Special K: That’s how we got to work with Nice & Smooth, at the Latin Quarter.
Teddy Ted: Yeah, we were gonna form a group, but it wasn’t gonna be Smooth B it was gonna be a guy called June Love but he got shot and got killed. So Greg [Nice] found Smooth, who was involved with Maurice Starr who had Bobby Brown and New Edition at the time. Greg thought that was a good move.
Special K: Throughout all this, we were the underdogs though, whatever we were doing. I remember when we first came on the air, once we started coming on at midnight our competition was Red Alert, Chuck Chillout and Marley Marl who all came on at 9 PM to midnight. They’d play all the good shit already! Why would you want to listen to us?
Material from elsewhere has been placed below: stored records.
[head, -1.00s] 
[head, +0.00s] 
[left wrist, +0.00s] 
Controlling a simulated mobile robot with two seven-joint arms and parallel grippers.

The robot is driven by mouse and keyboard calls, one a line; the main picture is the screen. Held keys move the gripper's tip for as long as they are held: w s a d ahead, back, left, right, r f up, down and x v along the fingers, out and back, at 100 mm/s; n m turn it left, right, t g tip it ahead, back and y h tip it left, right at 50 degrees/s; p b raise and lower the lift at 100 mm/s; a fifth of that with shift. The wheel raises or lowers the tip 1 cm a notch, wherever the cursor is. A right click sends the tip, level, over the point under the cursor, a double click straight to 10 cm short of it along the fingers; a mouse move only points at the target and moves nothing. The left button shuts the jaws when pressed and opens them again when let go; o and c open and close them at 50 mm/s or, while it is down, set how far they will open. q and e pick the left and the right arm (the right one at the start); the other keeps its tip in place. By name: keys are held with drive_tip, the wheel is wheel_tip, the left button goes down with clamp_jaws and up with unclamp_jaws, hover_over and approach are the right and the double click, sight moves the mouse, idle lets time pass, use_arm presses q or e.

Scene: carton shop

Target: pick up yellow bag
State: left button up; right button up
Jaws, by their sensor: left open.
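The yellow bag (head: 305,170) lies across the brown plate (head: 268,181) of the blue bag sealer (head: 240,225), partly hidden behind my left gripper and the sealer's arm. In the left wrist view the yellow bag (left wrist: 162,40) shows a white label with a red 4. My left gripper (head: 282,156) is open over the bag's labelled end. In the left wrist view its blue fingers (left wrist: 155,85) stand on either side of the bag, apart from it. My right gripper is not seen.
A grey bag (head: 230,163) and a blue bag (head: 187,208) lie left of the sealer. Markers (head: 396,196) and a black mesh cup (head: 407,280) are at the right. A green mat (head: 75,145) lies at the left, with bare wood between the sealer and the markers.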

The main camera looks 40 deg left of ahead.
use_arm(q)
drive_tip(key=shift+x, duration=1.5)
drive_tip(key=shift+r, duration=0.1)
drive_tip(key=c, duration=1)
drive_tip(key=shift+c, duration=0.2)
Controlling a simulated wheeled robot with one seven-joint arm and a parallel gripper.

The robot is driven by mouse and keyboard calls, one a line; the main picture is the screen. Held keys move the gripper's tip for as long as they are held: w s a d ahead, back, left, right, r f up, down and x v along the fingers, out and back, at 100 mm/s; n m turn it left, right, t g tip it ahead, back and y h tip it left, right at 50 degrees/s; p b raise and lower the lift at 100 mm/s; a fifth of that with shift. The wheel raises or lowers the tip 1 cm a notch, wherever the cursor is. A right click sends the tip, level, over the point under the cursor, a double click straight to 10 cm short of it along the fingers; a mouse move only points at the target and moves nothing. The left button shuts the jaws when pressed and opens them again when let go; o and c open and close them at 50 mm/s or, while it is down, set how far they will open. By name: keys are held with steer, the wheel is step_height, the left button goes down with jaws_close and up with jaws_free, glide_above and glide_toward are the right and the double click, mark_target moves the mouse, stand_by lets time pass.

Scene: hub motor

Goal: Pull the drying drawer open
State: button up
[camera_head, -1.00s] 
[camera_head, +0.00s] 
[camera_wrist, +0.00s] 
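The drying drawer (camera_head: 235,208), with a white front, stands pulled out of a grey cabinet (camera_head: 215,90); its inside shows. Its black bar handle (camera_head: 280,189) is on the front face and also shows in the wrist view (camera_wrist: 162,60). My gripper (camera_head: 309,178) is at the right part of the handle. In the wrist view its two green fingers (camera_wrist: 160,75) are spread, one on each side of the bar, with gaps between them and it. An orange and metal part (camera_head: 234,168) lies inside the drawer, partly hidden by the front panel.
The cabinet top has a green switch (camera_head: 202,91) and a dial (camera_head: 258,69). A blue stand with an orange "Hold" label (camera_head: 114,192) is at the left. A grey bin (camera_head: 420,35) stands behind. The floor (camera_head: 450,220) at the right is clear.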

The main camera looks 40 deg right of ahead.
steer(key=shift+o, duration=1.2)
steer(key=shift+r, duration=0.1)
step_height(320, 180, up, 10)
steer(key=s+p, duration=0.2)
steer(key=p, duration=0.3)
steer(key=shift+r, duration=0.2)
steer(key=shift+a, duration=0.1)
So we had to find a way to play abstract, like with album cuts and b-side tracks, so that’s kinda what made our name.
Did you enjoy the challenge?
Teddy Ted: Yeah, like if Public Enemy was out, Chuck Chillout would be playing “Rebel without a Pause,” and Red would play something else, so we’d play the little part in front of “Show ‘Em Whatcha Got.” We had to be different to be relevant.
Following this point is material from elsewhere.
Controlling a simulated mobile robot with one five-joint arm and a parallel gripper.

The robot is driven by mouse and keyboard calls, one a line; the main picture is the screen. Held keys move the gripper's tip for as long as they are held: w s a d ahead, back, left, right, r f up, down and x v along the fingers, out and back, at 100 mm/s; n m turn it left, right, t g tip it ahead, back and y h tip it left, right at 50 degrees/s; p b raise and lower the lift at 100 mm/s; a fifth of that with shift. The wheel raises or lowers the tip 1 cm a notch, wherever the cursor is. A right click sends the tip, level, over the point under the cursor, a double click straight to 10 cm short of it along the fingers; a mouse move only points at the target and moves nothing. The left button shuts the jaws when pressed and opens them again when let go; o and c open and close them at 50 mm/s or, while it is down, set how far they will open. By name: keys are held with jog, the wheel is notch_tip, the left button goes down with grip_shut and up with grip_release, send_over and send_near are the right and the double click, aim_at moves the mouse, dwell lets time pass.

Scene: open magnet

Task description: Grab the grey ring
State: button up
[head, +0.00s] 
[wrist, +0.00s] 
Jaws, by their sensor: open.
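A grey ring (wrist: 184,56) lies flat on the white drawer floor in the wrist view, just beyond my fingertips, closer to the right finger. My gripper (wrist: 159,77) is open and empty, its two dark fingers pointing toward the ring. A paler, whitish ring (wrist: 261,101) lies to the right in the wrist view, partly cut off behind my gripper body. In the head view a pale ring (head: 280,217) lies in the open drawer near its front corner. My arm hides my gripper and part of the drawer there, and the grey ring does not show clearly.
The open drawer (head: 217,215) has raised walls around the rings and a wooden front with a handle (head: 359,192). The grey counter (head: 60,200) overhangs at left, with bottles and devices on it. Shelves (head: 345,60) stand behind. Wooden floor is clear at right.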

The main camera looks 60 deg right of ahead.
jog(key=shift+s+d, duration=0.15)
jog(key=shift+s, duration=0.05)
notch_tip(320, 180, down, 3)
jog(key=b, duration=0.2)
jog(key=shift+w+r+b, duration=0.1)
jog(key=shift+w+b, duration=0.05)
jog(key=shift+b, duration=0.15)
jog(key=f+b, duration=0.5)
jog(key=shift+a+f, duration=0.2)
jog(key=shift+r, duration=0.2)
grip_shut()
Special K: And the phones was non-stop, sometimes until four or five in the morning and they’d still be calling. We’d walk down the street to take the bus home and someone would say, “You made my night!” That gives you the inspiration to keep doing it.
Did any artists ever call up the show?
Special K: We had Chris Rock call up one time. He was cool, he was in Brooklyn. We had Malcolm-Jamal Warner, he was another one who called up a lot, and the guy from Krush Grove who played Russell Simmons, Blair Underwood.
Teddy Ted: Our show was underground but people knew it. We didn’t know Malcolm-Jamal Warner, but he knew us through the radio show. He invited us to the Cosby Show and everything. That cemented it – the radio show was really important.